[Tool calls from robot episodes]
++++
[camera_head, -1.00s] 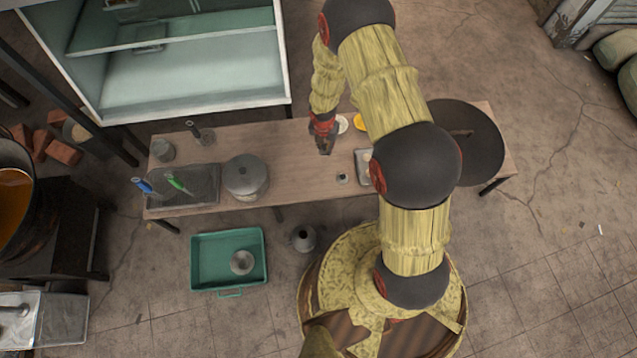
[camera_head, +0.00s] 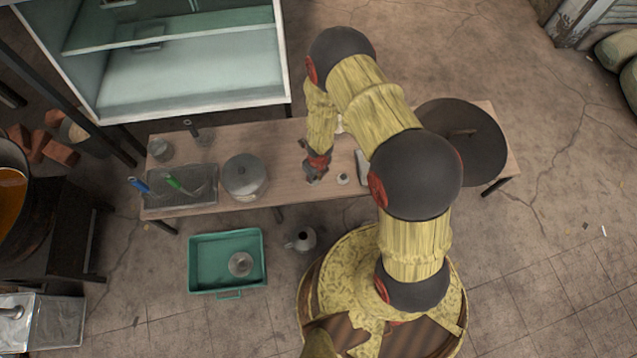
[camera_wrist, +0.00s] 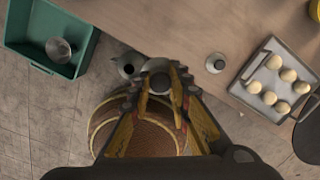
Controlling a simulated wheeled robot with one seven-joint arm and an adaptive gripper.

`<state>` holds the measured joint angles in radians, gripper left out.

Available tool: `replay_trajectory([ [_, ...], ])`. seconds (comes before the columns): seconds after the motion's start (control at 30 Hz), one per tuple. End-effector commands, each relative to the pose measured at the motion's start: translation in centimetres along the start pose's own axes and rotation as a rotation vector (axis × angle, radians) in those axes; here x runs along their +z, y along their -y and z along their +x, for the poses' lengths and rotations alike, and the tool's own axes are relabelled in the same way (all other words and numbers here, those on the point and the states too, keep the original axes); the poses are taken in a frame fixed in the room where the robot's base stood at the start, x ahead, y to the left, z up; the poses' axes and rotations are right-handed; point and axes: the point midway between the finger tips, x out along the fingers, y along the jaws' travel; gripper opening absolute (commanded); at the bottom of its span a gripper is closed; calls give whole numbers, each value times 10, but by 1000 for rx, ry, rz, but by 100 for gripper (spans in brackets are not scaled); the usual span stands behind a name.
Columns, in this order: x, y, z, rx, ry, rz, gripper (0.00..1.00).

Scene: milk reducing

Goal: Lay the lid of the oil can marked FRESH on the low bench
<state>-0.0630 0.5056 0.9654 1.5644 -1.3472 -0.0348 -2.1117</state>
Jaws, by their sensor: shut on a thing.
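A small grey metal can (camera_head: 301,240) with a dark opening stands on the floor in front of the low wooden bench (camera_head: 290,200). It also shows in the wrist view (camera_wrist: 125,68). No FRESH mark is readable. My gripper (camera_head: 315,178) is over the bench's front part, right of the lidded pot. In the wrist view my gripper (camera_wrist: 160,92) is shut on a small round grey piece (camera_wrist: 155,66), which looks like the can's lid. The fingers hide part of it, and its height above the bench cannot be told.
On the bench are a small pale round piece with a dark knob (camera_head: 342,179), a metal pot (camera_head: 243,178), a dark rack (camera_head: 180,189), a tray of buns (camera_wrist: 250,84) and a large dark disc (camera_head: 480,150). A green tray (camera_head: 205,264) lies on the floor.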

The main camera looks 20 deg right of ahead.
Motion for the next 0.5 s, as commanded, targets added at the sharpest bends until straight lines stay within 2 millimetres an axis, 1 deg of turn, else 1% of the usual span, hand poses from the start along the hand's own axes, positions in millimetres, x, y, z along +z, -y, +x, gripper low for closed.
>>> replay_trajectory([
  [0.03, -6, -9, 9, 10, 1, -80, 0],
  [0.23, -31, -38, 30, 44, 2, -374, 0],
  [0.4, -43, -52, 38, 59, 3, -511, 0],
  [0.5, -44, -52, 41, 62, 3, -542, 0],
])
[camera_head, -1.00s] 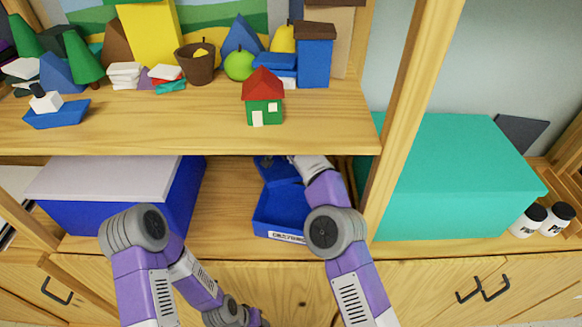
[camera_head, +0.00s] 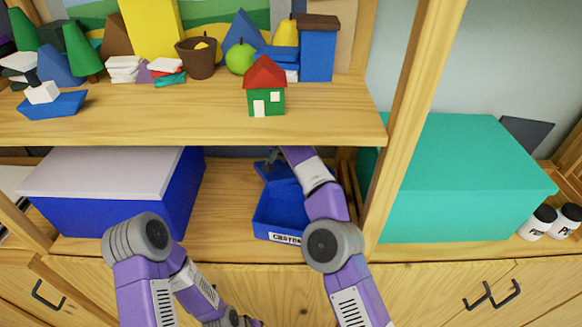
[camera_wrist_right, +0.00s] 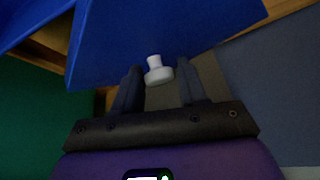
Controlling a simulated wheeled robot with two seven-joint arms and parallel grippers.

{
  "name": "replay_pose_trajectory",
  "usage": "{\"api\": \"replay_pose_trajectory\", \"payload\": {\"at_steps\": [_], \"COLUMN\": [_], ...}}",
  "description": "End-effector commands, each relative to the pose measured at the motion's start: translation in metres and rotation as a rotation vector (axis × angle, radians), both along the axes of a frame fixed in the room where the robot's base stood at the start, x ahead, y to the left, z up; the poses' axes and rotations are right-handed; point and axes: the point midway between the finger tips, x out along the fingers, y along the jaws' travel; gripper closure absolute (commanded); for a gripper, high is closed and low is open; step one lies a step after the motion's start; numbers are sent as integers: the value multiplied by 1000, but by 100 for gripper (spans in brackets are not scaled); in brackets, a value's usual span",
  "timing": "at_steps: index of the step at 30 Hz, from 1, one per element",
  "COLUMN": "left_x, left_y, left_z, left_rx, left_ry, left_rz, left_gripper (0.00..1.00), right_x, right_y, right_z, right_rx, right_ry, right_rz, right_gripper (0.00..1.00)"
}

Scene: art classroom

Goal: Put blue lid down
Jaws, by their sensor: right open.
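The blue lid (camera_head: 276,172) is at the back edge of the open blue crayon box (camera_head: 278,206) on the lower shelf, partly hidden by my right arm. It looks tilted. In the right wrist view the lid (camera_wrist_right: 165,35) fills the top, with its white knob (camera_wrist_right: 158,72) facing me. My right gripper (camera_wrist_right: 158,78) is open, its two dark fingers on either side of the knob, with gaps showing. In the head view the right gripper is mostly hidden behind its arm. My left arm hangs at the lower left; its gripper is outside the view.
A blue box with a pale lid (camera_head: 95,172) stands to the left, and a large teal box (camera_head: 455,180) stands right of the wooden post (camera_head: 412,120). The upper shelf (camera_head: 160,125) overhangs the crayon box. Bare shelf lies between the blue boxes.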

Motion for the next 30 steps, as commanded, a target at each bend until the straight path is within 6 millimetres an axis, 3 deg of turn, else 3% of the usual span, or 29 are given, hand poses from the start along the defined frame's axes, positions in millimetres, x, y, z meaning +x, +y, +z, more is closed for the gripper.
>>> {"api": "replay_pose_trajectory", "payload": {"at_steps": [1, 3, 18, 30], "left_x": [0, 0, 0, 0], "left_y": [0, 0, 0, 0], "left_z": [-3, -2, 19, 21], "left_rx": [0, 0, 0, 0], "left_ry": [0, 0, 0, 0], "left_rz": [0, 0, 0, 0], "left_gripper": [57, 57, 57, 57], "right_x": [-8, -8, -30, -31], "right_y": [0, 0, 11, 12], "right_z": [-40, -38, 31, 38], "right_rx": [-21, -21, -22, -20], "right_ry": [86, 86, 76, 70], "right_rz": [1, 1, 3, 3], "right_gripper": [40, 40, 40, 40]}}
++++
- _Requirements_: The entries above should be reproduced exactly, without their pictures.

- _Final result_:
[camera_head, -1.00s] 
[camera_head, +0.00s] 
[camera_wrist, +0.00s] 
Controlling a simulated wheeled robot with one seven-joint arm and an adaptive gripper.

`<state>` holds the measured joint angles in radians, gripper left out.

Available tool: `replay_trajectory([ [_, ...], ])`. seconds (comes before the columns): seconds after the motion's start (control at 30 Hz), one per tuple. End-effector commands, each relative to the pose measured at the motion's start: translation in centimetres along the start pose's own axes and rotation as a rotation vector (axis × angle, radians) in those axes; here x runs along their +z, y along their -y and z along their +x, for the poses' lengths and rotations alike, and the tool's own axes are relabelled in the same way (all other words and numbers here, those on the point and the states too, keep the original axes); the poses are taken in a frame fixed in the room where the robot's base stood at the start, x ahead, y to the left, z up; the poses' axes and rotations are right-handed; point and axes: the point midway between the finger tips, x out along the fingers, y along the jaws' travel; gripper opening absolute (commanded); at the bottom of its span a gripper is closed; calls give whole numbers, each value times 10, but by 1000 for rx, ry, rz, but by 100 for gripper (spans in brackets are not scaled); the usual span stands behind a name.
Columns, in this order: x, y, z, rx, ry, rz, gripper (0.00..1.00).

Scene: milk reducing

Goal: Lay the lid of the oil can marked FRESH on the low bench
<state>-0.0630 0.5056 0.9654 1.5644 -1.3472 -0.0348 -2.1117</state>
Jaws, by their sensor: shut on a thing.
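A small grey metal can (camera_head: 301,240) with a dark opening stands on the floor in front of the low wooden bench (camera_head: 290,200). It also shows in the wrist view (camera_wrist: 125,68). No FRESH mark is readable. My gripper (camera_head: 315,178) is over the bench's front part, right of the lidded pot. In the wrist view my gripper (camera_wrist: 160,92) is shut on a small round grey piece (camera_wrist: 155,66), which looks like the can's lid. The fingers hide part of it, and its height above the bench cannot be told.
On the bench are a small pale round piece with a dark knob (camera_head: 342,179), a metal pot (camera_head: 243,178), a dark rack (camera_head: 180,189), a tray of buns (camera_wrist: 250,84) and a large dark disc (camera_head: 480,150). A green tray (camera_head: 205,264) lies on the floor.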

The main camera looks 20 deg right of ahead.
Motion for the next 0.5 s, as commanded, targets added at the sharpest bends until straight lines stay within 2 millimetres an axis, 1 deg of turn, else 1% of the usual span, hand poses from the start along the hand's own axes, positions in millimetres, x, y, z along +z, -y, +x, gripper low for closed.
>>> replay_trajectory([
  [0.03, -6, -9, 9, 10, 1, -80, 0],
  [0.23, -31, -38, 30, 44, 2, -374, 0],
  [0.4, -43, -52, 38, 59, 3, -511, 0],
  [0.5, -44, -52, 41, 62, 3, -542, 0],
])
[camera_head, -1.00s] 
[camera_head, +0.00s] 
[camera_wrist_right, +0.00s] 
Controlling a simulated wheeled robot with two seven-joint arms and parallel grippers.

{
  "name": "replay_pose_trajectory",
  "usage": "{\"api\": \"replay_pose_trajectory\", \"payload\": {\"at_steps\": [_], \"COLUMN\": [_], ...}}",
  "description": "End-effector commands, each relative to the pose measured at the motion's start: translation in metres and rotation as a rotation vector (axis × angle, radians), both along the axes of a frame fixed in the room where the robot's base stood at the start, x ahead, y to the left, z up; the poses' axes and rotations are right-handed; point and axes: the point midway between the finger tips, x out along the fingers, y along the jaws' travel; gripper closure absolute (commanded); for a gripper, high is closed and low is open; step one lies a step after the motion's start; numbers are sent as integers: the value multiplied by 1000, but by 100 for gripper (spans in brackets are not scaled); in brackets, a value's usual span",
  "timing": "at_steps: index of the step at 30 Hz, from 1, one per element",
  "COLUMN": "left_x, left_y, left_z, left_rx, left_ry, left_rz, left_gripper (0.00..1.00), right_x, right_y, right_z, right_rx, right_ry, right_rz, right_gripper (0.00..1.00)"
}

Scene: art classroom

Goal: Put blue lid down
Jaws, by their sensor: right open.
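The blue lid (camera_head: 276,172) is at the back edge of the open blue crayon box (camera_head: 278,206) on the lower shelf, partly hidden by my right arm. It looks tilted. In the right wrist view the lid (camera_wrist_right: 165,35) fills the top, with its white knob (camera_wrist_right: 158,72) facing me. My right gripper (camera_wrist_right: 158,78) is open, its two dark fingers on either side of the knob, with gaps showing. In the head view the right gripper is mostly hidden behind its arm. My left arm hangs at the lower left; its gripper is outside the view.
A blue box with a pale lid (camera_head: 95,172) stands to the left, and a large teal box (camera_head: 455,180) stands right of the wooden post (camera_head: 412,120). The upper shelf (camera_head: 160,125) overhangs the crayon box. Bare shelf lies between the blue boxes.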

Motion for the next 30 steps, as commanded, a target at each bend until the straight path is within 6 millimetres an axis, 3 deg of turn, else 3% of the usual span, or 29 are given, hand poses from the start along the defined frame's axes, positions in millimetres, x, y, z meaning +x, +y, +z, more is closed for the gripper.
>>> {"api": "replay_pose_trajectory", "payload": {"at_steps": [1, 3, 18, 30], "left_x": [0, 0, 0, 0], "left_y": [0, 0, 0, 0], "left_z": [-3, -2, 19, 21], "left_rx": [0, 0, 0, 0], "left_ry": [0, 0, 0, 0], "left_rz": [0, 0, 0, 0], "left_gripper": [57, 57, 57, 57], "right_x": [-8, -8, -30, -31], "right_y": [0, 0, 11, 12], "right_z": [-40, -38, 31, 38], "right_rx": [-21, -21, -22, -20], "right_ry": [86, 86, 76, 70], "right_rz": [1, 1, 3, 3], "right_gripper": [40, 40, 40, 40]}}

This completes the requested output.